[Chris writes: It was always going to be tough going up against Jacob’s Perfect Day in London in our informal London competition. I’ve taken the tactical decision to throw not just one of my perfect days in London into the ring – I’m throwing them all in.]
Day One: Epicurean London
The Poms have, for years, endured as the world, and the French in particular, snorted and stuck their noses up at even the accidental placement of the word ‘England” in the vicinity of the word “cuisine”. Said the French President, Jacques Chirac;
“One cannot trust people whose cuisine is so bad”.
France has moved on from Chirac, but I suspect he still speaks for many of us when we contemplate English food. And how wrong we all are.
One only has to look at the constellation of British chefs and cooks dominating the television, the bookstore, the supermarket ailes, and your stomach, to know that this attitude towards British food cannot last long, if indeed it is an opinion still held at all. From Heston to Gordon to Jamie to Nigella to Rick to Antonio to Delia, there is no shortage of chefs promoting new cuisine in the country, and there are truly exciting places in Britain where artisanal isn’t a word artlessly tacked on by a hipster in marketing – it truly is.

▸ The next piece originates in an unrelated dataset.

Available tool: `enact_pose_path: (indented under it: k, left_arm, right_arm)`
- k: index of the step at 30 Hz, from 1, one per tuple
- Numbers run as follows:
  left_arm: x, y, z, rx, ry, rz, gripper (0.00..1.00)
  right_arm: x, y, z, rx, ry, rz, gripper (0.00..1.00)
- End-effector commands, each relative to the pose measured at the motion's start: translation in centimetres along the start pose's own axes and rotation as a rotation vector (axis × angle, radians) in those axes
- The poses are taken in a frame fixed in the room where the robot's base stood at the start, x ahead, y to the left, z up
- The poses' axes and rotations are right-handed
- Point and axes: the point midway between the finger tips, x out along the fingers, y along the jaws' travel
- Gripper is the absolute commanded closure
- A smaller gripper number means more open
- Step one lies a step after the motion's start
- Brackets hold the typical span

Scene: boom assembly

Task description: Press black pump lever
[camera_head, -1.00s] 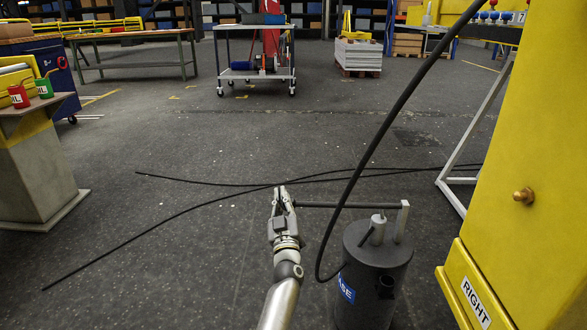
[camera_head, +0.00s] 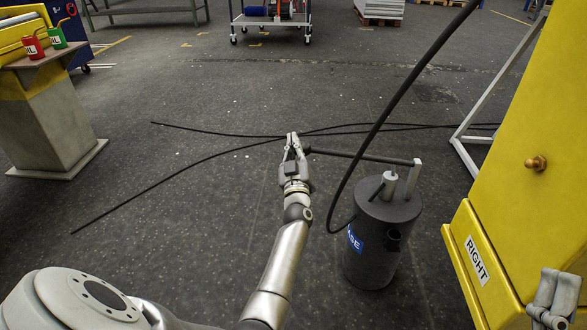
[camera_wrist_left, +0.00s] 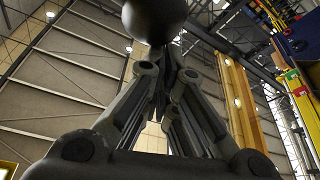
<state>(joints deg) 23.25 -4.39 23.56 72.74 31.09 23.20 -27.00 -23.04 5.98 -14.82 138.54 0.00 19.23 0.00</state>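The black pump lever (camera_head: 362,156) runs left from the top of the dark cylindrical pump (camera_head: 372,245), which stands on the floor with a blue label. My left gripper (camera_head: 294,142) is at the lever's free left end. In the left wrist view, its fingers (camera_wrist_left: 166,62) converge and look shut. The lever's rounded black end (camera_wrist_left: 155,18) is close in front of the fingertips and partly hides them. It does not appear to be between them. My right gripper (camera_head: 553,295) is only partly in view at the lower right edge, and its state is unclear.
A yellow structure marked RIGHT (camera_head: 475,260) stands just right of the pump. A black hose (camera_head: 395,105) arcs past the lever, and thin black cables (camera_head: 185,185) lie on the floor. A pedestal (camera_head: 50,125) with oil cans stands left. The floor between is open.

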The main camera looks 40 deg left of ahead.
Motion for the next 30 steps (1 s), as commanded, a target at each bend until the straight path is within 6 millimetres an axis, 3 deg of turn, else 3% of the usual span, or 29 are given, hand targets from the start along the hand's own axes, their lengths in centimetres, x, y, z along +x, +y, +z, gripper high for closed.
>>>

We start our morning at one of those places, and my favourite place in London. We’re going to Borough Market.
Food Heaven is Borough Market.
Borough Market has been in operation, in some form or another, since the 13th Century, and possibly earlier. It recently earned a blue plaque as “London’s Oldest Fruit and Veg Market”.
Today, it is spread over several blocks, showcasing fresh and preserved produce made by individuals who make things the old-fashioned way.
It is hard to believe how varied and exciting the produce is at Borough. From specialist cheese producers, to rare breed pig farmers, to the one guy who smokes his own salmon and scallops up near the Scottish border, you’ll not only find the ingredients of your dreams but usually be talking to the person who made them.
There’s lots to eat and drink, so don’t muck about.
First – go to the Monmouth coffee stand and get in the queue when you arrive at Borough. Even if it looks quite long now, it will get longer still at the day progresses.
Once you’ve grabbed your coffee fix, head over to the Jubilee Market to look at food producers selling everything from jams and preserves, to spices, to handmade dips and dukkah, and their own family recipe for salami and smallgoods. Circle back into Green Market for bread, pastry, and don’t forget to grab an empanada before you go.
It Is Always Time For Tea
Tea and the English will, possibly forevermore, be inextricably linked.
Can you believe that, each evening when The EastEnders finishes (a popular soap on television), the surge in electricity is so great that the company must actively manage the electricity supply, even gathering in electricity supply from France.
What is causing this massive electricity surge? Says the BBC;
No other country in the world switches on some many kettles in so short a time.
Each evening around 7 PM, 1.75 million kettles are switched on.
Thomas Twining, fighting a brave rearguard action against the overwhelming popularity of coffee houses, bought this coffee house back in 1706. In the early part of the 18th Century, tea began to rise in popularity and soon sales of tea from this store eclipsed the coffee business and Twinings was set on the path to tea-time domination.
Here you can buy the regular Twinings tea brands as well as shop from the Loose Lea Tea bar and individual teas for those famous Twinings compartments.
On to Marylebone for Brunch and Cheese
The Providores in Marylebone is one of those places you hear about in whispers and backchannels, because no-one wants to let the secret out – but this place is just too good. You only have to visit The Providores on a weekend for brunch to see the size of the queue and feel the crushing disappoint at forgetting to have booked.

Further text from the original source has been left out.